### Task brief
Reproduce the following records exactly from the line containing "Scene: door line" onward, ending with the last line and including it.

(Robot trajectory data)

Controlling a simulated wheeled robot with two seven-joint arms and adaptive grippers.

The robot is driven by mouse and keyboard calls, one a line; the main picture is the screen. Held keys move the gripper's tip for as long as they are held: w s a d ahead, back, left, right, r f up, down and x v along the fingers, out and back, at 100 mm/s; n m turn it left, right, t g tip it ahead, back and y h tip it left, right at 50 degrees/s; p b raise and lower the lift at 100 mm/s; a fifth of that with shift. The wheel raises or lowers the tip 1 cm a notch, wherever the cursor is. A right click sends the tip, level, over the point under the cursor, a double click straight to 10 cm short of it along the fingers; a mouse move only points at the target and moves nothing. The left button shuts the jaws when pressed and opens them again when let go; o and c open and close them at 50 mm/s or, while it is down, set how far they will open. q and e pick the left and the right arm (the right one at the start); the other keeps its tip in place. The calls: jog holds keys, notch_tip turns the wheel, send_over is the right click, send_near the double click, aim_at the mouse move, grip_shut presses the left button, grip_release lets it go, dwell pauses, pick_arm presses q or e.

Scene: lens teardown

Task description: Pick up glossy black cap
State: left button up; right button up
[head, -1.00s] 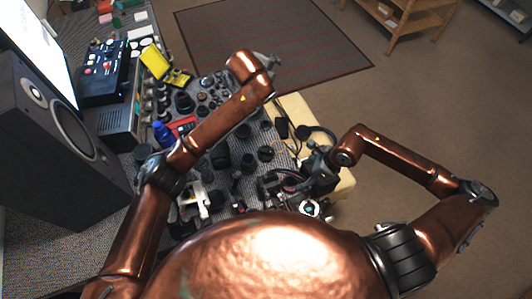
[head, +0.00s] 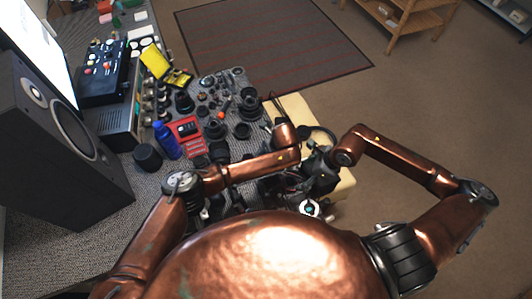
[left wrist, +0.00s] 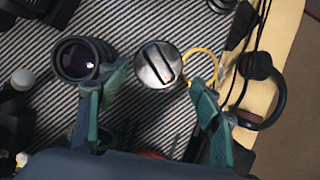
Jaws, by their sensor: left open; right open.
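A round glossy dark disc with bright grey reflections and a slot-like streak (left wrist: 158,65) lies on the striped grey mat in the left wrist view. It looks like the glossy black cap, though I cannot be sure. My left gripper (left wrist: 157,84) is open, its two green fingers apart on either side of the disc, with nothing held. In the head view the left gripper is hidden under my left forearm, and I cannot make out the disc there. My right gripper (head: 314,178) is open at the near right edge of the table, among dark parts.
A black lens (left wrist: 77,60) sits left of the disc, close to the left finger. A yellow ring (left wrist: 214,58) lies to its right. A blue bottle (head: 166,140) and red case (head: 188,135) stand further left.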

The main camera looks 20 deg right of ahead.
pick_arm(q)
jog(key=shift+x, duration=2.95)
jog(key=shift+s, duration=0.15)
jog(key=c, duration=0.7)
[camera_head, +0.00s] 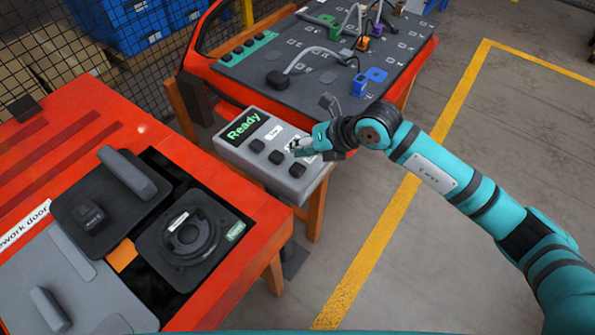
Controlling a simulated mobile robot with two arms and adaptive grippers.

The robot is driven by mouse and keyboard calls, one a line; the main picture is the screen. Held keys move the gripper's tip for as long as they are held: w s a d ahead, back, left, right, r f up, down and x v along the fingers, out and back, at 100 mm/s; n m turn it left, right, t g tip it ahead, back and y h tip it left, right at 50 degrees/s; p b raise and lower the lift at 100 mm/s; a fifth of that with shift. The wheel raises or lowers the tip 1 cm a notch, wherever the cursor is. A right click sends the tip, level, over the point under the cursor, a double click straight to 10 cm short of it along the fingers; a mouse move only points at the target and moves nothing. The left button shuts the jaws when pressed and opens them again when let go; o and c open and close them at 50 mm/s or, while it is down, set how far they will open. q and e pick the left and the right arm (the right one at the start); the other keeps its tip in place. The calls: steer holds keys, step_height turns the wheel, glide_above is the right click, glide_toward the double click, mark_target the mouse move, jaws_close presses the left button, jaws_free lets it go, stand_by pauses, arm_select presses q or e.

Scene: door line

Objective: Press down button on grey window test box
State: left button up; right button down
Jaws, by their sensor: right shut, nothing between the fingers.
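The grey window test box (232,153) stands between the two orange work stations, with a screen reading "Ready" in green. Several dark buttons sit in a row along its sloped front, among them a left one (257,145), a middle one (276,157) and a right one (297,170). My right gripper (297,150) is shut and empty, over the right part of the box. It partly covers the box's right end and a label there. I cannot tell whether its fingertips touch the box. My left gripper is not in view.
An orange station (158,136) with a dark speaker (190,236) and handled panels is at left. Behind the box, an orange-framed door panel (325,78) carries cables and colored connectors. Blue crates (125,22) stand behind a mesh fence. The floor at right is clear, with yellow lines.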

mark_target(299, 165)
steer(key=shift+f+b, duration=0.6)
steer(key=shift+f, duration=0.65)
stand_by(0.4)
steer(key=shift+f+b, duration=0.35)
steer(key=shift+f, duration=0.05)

### Result below
Scene: door line

Objective: Press down button on grey window test box
State: left button up; right button down
Jaws, by their sensor: right shut, nothing between the fingers.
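The grey window test box (232,153) stands between the two orange work stations, with a screen reading "Ready" in green. Several dark buttons sit in a row along its sloped front, among them a left one (257,145), a middle one (276,157) and a right one (297,170). My right gripper (297,150) is shut and empty, over the right part of the box. It partly covers the box's right end and a label there. I cannot tell whether its fingertips touch the box. My left gripper is not in view.
An orange station (158,136) with a dark speaker (190,236) and handled panels is at left. Behind the box, an orange-framed door panel (325,78) carries cables and colored connectors. Blue crates (125,22) stand behind a mesh fence. The floor at right is clear, with yellow lines.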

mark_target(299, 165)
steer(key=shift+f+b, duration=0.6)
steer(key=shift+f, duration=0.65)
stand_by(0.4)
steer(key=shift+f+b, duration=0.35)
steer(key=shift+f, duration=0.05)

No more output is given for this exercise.